So, we were going to turn my story about the former clothing manufacturer with a song up his sleeve into a play. Good I thought! I had eventually found a home for all those one-liners.  Wrong again! Ray, who had far more experience as a writer, kept banging on about the same three words. Character! Character! Character! Before even thinking about putting pen to paper, we had to know our characters backwards.

That was the next problem. Who, other than our leading man Larry, were they? I couldn’t answer that question because all I had prepared was a brief synopsis. I had to start afresh.  Now, apart from fleshing out the main premise, I had to devise various other subplots that could be interwoven into a story capable of being turned into a ninety-minute stage play.

What followed were countless pages of character biogs and scribbles on stacks of white postcards listing personality traits of our intended cast.

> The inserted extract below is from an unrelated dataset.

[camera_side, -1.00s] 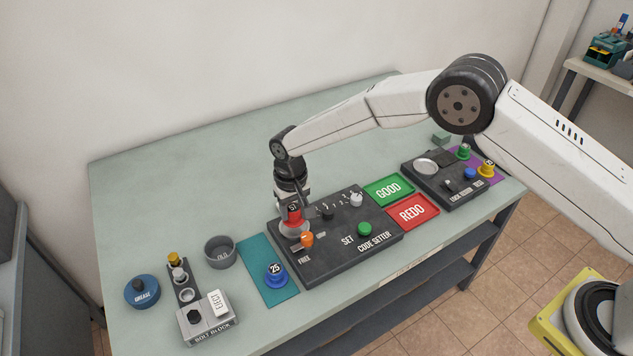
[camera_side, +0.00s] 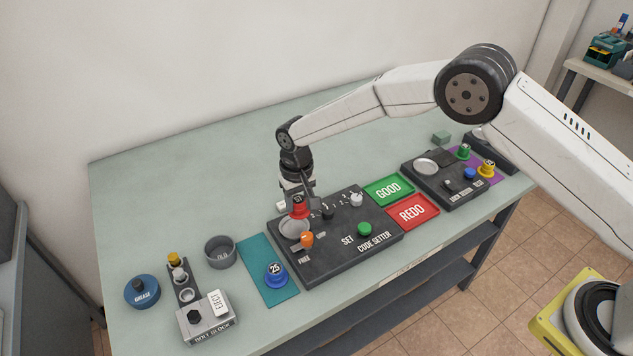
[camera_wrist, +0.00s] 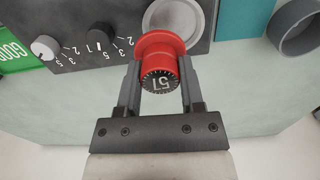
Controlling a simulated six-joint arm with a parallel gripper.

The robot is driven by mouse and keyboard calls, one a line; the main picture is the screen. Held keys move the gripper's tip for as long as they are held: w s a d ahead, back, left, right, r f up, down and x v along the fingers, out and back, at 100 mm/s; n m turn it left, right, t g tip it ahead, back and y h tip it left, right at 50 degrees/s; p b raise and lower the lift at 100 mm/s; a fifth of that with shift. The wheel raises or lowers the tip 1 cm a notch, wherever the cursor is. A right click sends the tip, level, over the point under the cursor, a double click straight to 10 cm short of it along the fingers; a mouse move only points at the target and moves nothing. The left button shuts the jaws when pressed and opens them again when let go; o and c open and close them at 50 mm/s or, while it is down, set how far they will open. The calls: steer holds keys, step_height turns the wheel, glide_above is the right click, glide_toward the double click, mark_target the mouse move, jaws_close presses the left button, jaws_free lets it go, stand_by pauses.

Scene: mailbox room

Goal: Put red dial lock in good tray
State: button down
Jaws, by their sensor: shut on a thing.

What had I got myself into? Even more mysterious was why this accomplished director of film and TV should want to waste the day a week he had designated to me at his studio on the embankment to pursue the project. It had to have been more than the sandwich lunch sat on a bench in the freezing cold overlooking the Thames!

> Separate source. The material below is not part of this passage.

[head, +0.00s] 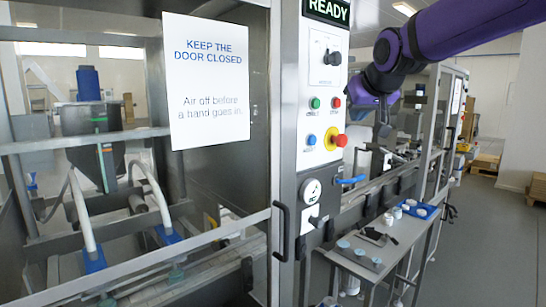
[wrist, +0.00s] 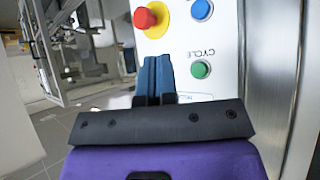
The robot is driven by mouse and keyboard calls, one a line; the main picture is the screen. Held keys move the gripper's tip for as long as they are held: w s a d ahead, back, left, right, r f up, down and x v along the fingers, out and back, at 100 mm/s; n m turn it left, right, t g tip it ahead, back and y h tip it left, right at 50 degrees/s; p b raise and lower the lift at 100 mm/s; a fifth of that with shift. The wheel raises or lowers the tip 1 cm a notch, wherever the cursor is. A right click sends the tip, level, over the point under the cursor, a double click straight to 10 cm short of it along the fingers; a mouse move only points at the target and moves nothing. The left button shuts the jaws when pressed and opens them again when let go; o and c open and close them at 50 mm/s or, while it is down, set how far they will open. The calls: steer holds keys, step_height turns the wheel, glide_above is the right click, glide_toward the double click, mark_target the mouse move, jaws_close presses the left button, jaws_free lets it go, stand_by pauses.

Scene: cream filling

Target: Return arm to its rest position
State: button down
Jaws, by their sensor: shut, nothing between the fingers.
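My purple arm (head: 455,28) reaches in from the upper right in the head view. My gripper (head: 383,130) points down in front of the machine, to the right of the control panel (head: 318,160). In the wrist view the two blue fingers of my gripper (wrist: 157,60) are together, with nothing between them. The wrist view shows the panel upside down behind the fingers. The red stop knob (wrist: 145,18) on its yellow ring, a blue button (wrist: 202,9) and a green button (wrist: 201,69) lie around the fingertips. I cannot tell the exact gap to the panel.
A glass machine door with a "keep the door closed" sign (head: 210,80) fills the left. A side table (head: 375,265) with jars and a blue tray (head: 420,209) stands below the arm. A blue-handled valve (head: 350,180) sticks out from the panel. Open floor lies at the right.

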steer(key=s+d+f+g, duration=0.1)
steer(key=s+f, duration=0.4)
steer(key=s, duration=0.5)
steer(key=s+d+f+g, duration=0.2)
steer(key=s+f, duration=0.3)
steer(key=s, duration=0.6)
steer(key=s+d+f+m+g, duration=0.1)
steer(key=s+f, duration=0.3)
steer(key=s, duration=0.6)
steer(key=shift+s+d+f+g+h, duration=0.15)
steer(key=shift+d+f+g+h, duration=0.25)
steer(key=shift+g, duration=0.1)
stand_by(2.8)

Months later, we had a proper story, defined our characters and had a bare bones of a script.

“What’s next,” I asked? “Better find a theatre,” I was told; preferably one not too bothered about staking their reputation on our literary masterpiece. Not having the faintest idea about the process of submitting a script, I had underestimated the problems in getting one accepted, especially from a pair of unlikely looking writers.

Nevertheless, I received a sympathetic reception from a fringe theatre near to where I lived. They appeared to like the reworked synopsis and were prepared to consider giving us a six-week slot that they needed to fill before Christmas, but only once they had approved the script.

I was ecstatic. Foolishly I had allowed the cost of hire of the eighty-seat theatre and the fact that I would be the one having to pay for it to drift over my head!